TOKYO – A Japanese firm has laid out a program to compensate its non-smoking employees by giving them an extra six-day leave because they do not take the breaks in order to smoke, a spokesperson of the company told EFE on Wednesday.
The initiative, known as “Sumokyu” – wordplay using “smoke” and a Japanese word for “break” – was rolled out by a Tokyo-based online marketing consultant Piala on Sept. 1, after an employee complained about the time lost because the colleagues went smoking.
The office of the company is on the 29th floor, and it takes between 10 to 15 minutes to visit the smoking zone in the lobby and return.
Some employees smoke several times a day which led to complaints, but given that much of the conversations during these breaks are related to work, the company decided it would be better to compensate non-smokers, instead of taking action against those who smoke.
The initiative has led to four of the 42 smokers – from a workforce of 120 people – to quit smoking, apart from being given extra days of leave if they can continue until the end of the year, according to the spokesperson.
Many Japanese companies have banned smoking at work and set up rooms for smokers, however measures like the one adopted by Piala are unusual.
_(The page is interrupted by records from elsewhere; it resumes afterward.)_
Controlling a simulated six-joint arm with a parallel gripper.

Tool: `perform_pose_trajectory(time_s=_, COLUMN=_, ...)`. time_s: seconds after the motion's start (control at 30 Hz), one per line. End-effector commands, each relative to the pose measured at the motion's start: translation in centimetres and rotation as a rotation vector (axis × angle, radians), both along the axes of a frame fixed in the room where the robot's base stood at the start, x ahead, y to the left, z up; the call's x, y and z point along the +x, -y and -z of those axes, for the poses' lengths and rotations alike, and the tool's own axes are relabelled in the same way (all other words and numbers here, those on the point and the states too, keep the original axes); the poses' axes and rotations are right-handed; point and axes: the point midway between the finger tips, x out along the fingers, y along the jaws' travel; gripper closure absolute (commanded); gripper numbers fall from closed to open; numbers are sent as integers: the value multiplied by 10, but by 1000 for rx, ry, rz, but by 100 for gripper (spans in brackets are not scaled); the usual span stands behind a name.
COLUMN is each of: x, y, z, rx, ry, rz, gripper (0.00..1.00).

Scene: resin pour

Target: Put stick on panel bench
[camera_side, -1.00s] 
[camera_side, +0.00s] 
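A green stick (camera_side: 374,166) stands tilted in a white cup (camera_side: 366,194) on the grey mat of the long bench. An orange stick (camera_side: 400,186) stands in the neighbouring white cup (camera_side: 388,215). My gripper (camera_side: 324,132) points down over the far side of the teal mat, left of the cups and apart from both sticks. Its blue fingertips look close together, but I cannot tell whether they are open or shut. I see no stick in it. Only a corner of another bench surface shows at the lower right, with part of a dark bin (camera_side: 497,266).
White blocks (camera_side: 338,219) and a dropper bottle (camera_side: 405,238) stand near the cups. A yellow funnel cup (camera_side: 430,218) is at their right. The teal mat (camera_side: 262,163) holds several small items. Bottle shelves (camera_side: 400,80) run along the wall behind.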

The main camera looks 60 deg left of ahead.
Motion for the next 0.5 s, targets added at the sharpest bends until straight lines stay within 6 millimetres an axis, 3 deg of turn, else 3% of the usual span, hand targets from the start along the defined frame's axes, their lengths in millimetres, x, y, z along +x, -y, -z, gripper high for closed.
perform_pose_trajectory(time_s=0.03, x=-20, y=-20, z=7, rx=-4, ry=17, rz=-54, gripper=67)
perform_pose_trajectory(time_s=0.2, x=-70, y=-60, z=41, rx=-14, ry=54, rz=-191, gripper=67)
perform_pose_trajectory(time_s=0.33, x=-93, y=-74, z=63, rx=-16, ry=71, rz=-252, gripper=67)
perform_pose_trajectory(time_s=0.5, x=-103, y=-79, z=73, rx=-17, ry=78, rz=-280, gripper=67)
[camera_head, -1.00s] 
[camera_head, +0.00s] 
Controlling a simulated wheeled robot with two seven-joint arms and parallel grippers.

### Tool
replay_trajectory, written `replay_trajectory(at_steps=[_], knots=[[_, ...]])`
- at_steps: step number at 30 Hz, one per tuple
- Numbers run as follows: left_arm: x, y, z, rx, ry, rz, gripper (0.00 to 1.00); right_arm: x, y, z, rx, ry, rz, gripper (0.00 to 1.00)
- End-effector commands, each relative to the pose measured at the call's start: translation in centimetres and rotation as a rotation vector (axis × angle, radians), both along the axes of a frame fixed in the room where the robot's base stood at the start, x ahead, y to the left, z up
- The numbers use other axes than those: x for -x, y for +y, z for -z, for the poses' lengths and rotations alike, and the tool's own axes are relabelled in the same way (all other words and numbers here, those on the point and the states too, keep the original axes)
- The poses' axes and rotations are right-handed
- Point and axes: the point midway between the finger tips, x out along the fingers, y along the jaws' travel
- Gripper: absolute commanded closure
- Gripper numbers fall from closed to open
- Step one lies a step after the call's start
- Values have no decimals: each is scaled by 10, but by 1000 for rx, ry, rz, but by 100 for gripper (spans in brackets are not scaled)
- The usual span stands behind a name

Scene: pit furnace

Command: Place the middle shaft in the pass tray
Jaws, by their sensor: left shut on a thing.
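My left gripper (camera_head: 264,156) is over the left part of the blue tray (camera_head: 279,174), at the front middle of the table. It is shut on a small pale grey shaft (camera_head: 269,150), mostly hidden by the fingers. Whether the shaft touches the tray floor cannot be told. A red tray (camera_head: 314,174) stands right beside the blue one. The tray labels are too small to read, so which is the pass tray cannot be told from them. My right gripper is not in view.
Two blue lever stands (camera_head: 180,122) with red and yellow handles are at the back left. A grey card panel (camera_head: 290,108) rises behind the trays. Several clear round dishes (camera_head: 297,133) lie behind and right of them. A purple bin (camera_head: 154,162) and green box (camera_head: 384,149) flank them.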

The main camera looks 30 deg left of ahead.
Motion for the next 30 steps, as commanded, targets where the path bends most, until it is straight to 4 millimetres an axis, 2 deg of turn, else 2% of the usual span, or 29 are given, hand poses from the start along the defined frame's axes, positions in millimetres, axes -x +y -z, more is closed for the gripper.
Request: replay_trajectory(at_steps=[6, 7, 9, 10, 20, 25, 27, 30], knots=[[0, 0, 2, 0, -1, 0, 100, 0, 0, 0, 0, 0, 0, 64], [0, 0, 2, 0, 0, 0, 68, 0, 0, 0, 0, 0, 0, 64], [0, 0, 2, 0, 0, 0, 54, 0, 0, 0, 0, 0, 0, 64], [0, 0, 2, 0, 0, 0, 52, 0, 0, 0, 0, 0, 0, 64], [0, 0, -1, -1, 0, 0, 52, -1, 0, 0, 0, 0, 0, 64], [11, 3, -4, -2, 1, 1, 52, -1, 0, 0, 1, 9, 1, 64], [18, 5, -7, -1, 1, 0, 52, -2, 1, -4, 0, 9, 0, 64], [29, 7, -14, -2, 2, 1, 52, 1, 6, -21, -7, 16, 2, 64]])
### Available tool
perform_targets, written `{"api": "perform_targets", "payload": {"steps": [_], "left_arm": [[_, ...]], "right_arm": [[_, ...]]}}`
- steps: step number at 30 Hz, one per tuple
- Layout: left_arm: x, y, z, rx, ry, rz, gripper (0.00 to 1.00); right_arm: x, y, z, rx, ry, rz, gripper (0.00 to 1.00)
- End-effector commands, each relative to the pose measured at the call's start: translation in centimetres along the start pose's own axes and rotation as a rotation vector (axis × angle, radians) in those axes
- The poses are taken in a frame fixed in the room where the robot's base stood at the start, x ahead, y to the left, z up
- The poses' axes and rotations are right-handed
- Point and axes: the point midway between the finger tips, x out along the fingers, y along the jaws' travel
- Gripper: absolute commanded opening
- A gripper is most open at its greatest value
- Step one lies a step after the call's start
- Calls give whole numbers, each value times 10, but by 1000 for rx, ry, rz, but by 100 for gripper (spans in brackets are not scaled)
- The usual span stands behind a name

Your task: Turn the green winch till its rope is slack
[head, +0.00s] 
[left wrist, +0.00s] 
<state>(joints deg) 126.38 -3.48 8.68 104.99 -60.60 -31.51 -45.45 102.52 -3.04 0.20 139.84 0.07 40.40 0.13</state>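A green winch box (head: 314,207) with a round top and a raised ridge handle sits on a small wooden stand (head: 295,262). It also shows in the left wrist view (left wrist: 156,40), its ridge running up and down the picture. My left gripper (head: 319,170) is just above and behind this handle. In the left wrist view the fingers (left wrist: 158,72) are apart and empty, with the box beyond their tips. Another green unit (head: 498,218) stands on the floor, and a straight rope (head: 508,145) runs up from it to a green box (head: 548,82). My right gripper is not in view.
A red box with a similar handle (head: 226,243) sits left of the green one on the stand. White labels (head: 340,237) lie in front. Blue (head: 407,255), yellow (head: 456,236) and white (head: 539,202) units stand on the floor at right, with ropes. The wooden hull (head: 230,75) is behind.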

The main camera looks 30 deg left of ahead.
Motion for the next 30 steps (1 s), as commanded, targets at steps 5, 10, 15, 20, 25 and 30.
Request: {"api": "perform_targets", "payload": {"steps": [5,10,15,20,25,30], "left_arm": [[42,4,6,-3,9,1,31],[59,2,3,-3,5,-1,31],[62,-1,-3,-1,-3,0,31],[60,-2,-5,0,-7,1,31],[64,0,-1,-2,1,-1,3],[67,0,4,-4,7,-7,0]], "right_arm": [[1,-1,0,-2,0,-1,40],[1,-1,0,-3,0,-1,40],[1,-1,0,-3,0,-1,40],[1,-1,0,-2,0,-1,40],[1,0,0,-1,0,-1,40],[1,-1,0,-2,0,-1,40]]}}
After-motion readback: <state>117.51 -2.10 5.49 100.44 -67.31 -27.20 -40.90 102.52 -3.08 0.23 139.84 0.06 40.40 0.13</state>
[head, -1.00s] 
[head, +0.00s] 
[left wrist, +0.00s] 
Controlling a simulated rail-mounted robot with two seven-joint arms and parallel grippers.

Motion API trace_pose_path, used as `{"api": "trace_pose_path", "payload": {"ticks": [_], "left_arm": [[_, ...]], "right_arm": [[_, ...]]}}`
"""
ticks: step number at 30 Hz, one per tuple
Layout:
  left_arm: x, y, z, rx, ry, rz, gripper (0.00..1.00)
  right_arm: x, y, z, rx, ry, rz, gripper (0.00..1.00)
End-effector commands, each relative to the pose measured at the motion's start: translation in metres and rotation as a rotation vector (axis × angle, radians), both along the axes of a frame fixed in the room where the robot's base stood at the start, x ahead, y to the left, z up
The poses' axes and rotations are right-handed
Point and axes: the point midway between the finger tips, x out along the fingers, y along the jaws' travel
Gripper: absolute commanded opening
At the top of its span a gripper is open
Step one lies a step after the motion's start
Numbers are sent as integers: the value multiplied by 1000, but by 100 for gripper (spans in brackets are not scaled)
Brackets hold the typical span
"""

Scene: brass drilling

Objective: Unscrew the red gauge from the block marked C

Among the developed nations, Japan is one of the most permissive when it comes to smoking; the law allows smoking in restaurants and bars without the premises having to designate a smoking area, whereas it is banned on the streets.
The Japanese government is considering the approval of the new measures to further implement its anti-tobacco law, with some sections calling for a ban on cigarettes in all public establishments in preparation for the 2020 Olympic Games.